# What you will do
Gather every line in the records below that contains the word "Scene".

Robot control records:
┌────────

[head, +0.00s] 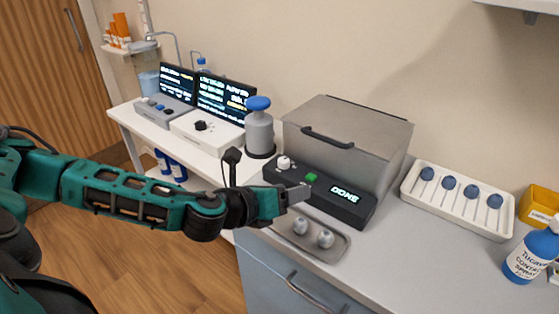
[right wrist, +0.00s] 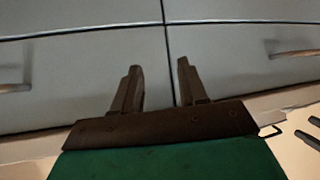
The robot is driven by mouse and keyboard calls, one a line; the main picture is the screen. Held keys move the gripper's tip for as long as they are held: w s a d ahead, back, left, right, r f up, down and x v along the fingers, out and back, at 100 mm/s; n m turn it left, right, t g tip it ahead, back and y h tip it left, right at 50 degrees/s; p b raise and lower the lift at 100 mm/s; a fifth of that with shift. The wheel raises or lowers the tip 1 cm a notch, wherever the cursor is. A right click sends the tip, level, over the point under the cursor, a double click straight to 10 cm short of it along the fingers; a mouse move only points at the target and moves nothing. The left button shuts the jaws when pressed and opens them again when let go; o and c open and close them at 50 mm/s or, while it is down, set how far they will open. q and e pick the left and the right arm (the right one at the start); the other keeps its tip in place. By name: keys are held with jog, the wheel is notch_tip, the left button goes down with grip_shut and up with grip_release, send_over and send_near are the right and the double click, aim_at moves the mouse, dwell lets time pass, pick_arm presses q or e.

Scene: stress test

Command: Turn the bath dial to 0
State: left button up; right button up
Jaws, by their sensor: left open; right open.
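The bath is a grey lidded box (head: 345,140) on the counter, with a black control panel (head: 318,190) along its front. The panel carries a pale round dial (head: 284,162) at its left end, a lit green button (head: 311,177) and a display (head: 344,191) reading "DONE". The dial's pointer setting is too small to read. My left gripper (head: 300,194) is in front of the panel, below and right of the dial, apart from the dial and empty. My right gripper (right wrist: 157,82) is open and empty in the right wrist view, facing grey drawer fronts.
A small tray (head: 337,251) with two round grey pieces lies before the panel. A blue-topped bottle (head: 259,130) stands left of the bath. Right are a white rack (head: 420,197) of blue-headed pieces and a blue bottle (head: 527,256). Two screened devices stand on the left bench.

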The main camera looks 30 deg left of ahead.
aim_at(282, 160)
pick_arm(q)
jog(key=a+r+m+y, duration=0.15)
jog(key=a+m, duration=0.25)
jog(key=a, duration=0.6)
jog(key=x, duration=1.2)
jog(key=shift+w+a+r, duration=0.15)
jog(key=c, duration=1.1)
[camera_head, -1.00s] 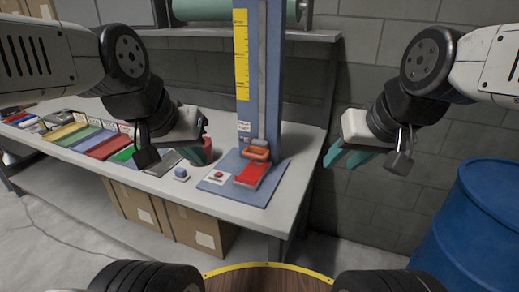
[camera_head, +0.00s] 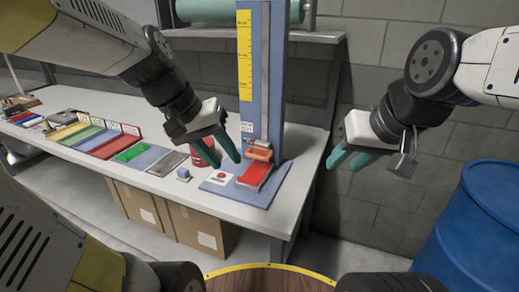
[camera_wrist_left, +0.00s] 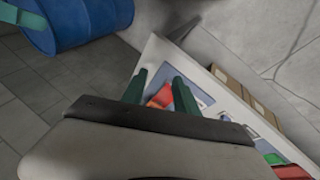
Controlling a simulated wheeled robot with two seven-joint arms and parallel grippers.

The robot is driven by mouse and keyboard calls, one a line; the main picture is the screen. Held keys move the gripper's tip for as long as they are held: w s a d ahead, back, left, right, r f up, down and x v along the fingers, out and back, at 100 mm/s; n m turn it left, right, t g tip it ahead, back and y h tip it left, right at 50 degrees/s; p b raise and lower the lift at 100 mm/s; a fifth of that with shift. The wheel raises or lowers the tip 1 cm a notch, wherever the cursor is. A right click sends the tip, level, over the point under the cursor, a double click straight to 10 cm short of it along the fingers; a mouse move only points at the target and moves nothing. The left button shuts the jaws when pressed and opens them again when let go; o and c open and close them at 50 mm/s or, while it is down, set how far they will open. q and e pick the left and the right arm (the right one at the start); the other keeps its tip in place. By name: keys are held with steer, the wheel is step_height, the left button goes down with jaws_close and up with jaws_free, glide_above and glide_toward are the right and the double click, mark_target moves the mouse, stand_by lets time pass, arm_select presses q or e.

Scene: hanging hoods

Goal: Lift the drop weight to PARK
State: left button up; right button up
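The drop-weight rig has a blue upright column (camera_head: 278,75) with a yellow scale (camera_head: 244,55) on a blue base. The weight with its orange handle (camera_head: 260,154) sits low on the column, just above a red pad (camera_head: 255,174). My left gripper (camera_head: 226,160) is open and empty, a little left of the orange handle and apart from it in the picture. In the left wrist view its teal fingers (camera_wrist_left: 160,90) are spread, with orange and red parts of the rig partly showing between them. My right gripper (camera_head: 350,160) is open and empty, right of the column.
A red cylinder (camera_head: 205,152) stands behind my left gripper. A button box (camera_head: 221,178) and a small blue block (camera_head: 184,174) are at the front. Coloured trays (camera_head: 105,145) line the bench to the left. A blue barrel (camera_head: 485,225) stands on the floor at right.

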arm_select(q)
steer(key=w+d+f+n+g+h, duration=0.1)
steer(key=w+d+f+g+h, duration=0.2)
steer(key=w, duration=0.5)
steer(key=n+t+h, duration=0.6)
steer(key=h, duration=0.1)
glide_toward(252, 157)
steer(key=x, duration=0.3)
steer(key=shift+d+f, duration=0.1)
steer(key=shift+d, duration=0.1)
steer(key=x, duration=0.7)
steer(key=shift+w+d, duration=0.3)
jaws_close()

└────────

# The completed task
Scene: stress test
Scene: hanging hoods

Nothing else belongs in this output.